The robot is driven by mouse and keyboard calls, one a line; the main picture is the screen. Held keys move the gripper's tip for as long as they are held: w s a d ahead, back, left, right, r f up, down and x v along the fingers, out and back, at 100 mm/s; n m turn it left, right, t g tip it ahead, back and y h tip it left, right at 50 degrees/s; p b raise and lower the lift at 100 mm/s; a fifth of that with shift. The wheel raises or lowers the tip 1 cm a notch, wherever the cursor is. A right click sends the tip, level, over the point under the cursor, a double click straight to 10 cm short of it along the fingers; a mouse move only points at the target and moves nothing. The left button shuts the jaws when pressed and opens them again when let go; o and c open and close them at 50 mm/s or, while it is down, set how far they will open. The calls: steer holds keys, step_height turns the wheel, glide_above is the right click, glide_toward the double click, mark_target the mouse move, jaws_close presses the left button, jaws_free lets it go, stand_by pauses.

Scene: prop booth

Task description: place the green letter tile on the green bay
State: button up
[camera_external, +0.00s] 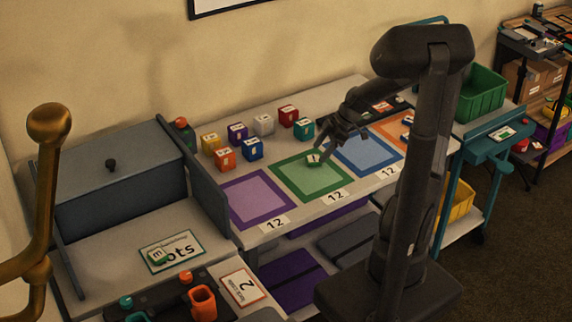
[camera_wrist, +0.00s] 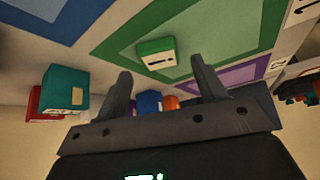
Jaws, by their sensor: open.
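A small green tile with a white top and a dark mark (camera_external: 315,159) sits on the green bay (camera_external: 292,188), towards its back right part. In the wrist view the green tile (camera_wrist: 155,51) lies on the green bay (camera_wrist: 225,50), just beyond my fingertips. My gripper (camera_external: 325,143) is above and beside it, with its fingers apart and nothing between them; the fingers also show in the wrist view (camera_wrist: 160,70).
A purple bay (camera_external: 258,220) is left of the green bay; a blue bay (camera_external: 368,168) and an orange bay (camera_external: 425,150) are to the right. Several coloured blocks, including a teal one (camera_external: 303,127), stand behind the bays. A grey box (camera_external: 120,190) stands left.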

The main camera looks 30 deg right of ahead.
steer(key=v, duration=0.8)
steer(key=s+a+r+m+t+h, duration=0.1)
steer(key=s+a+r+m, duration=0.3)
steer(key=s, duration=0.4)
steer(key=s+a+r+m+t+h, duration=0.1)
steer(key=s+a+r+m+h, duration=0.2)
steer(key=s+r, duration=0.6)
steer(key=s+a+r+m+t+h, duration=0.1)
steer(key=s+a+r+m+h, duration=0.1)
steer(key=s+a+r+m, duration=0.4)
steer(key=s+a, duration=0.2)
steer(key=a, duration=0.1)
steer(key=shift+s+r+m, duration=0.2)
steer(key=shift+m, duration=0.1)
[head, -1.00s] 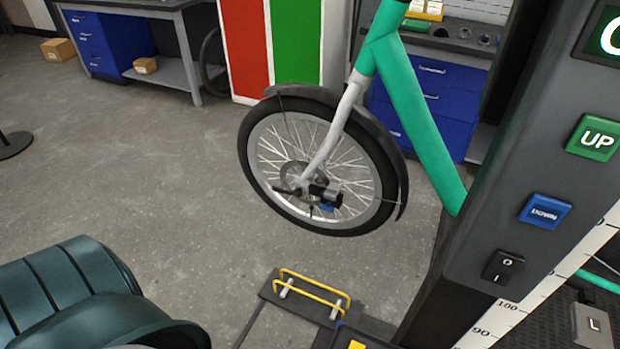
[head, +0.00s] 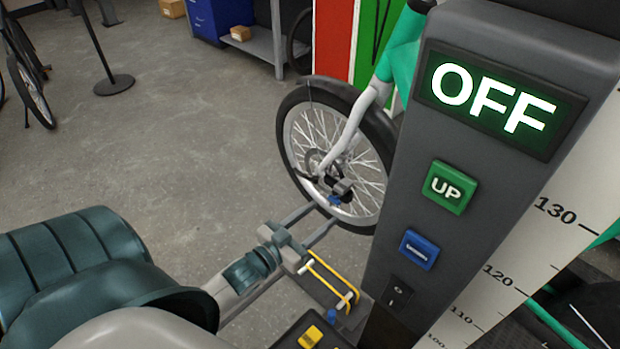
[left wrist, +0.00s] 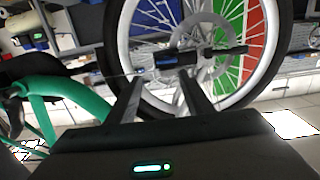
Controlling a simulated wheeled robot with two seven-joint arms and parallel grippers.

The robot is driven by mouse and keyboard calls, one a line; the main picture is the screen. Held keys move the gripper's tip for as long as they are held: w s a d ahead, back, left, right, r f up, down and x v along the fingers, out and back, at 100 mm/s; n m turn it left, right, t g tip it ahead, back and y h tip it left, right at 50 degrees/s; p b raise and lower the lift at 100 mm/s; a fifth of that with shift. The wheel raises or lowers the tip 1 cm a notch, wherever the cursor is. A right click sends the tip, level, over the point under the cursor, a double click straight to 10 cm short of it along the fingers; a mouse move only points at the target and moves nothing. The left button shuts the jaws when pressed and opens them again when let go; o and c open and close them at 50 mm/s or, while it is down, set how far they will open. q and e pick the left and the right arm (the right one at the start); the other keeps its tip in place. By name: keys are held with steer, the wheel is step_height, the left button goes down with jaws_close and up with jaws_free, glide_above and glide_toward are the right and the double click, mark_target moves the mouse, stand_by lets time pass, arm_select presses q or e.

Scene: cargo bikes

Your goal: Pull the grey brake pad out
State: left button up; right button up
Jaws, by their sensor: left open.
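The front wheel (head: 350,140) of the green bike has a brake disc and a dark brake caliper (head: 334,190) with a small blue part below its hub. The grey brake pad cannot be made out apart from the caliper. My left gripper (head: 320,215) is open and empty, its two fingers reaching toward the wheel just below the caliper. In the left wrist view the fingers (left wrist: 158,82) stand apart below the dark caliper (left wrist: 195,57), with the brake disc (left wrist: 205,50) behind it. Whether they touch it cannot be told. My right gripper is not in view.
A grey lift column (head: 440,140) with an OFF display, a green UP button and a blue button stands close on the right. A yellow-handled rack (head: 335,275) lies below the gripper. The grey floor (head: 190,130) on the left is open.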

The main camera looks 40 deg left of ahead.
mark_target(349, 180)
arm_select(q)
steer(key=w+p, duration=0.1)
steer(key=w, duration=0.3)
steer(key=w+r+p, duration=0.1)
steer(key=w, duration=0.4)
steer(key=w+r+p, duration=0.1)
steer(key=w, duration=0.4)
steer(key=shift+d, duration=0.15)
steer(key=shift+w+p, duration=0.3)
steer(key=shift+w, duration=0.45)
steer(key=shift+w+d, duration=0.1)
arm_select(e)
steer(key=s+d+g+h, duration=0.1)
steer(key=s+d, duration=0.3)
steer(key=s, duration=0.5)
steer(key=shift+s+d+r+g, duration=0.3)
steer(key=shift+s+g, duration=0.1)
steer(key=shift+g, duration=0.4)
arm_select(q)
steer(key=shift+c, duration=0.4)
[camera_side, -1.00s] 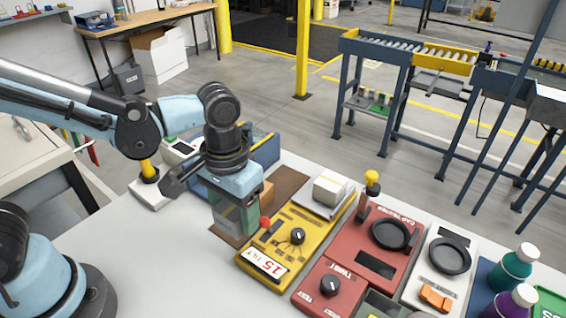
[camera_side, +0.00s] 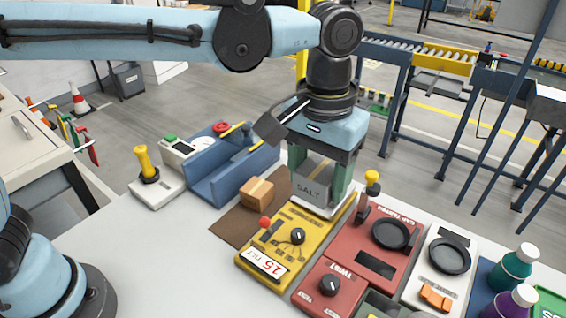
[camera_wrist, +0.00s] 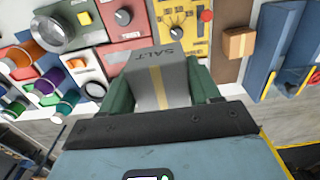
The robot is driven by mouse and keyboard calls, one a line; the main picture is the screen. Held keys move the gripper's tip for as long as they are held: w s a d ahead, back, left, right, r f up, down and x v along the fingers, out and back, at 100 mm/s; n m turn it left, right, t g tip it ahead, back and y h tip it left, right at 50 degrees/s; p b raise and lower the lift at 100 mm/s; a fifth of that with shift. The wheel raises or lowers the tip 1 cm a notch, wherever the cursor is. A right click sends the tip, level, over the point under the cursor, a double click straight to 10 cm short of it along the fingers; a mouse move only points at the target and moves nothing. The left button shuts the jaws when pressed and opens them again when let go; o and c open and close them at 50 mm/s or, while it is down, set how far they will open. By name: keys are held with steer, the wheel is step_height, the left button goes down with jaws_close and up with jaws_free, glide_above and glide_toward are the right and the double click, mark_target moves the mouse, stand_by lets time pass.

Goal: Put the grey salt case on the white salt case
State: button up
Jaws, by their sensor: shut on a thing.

· · · · · · ·

Exercise aim:
Make an exact copy of the lines from the one holding "[head, +0.00s]" through the one holding "Controlling a simulated", end lines included, without the pictures.

Solution to this task:
[head, +0.00s] 
[left wrist, +0.00s] 
Controlling a simulated wheeled robot with two seven-joint arms and parallel grippers.

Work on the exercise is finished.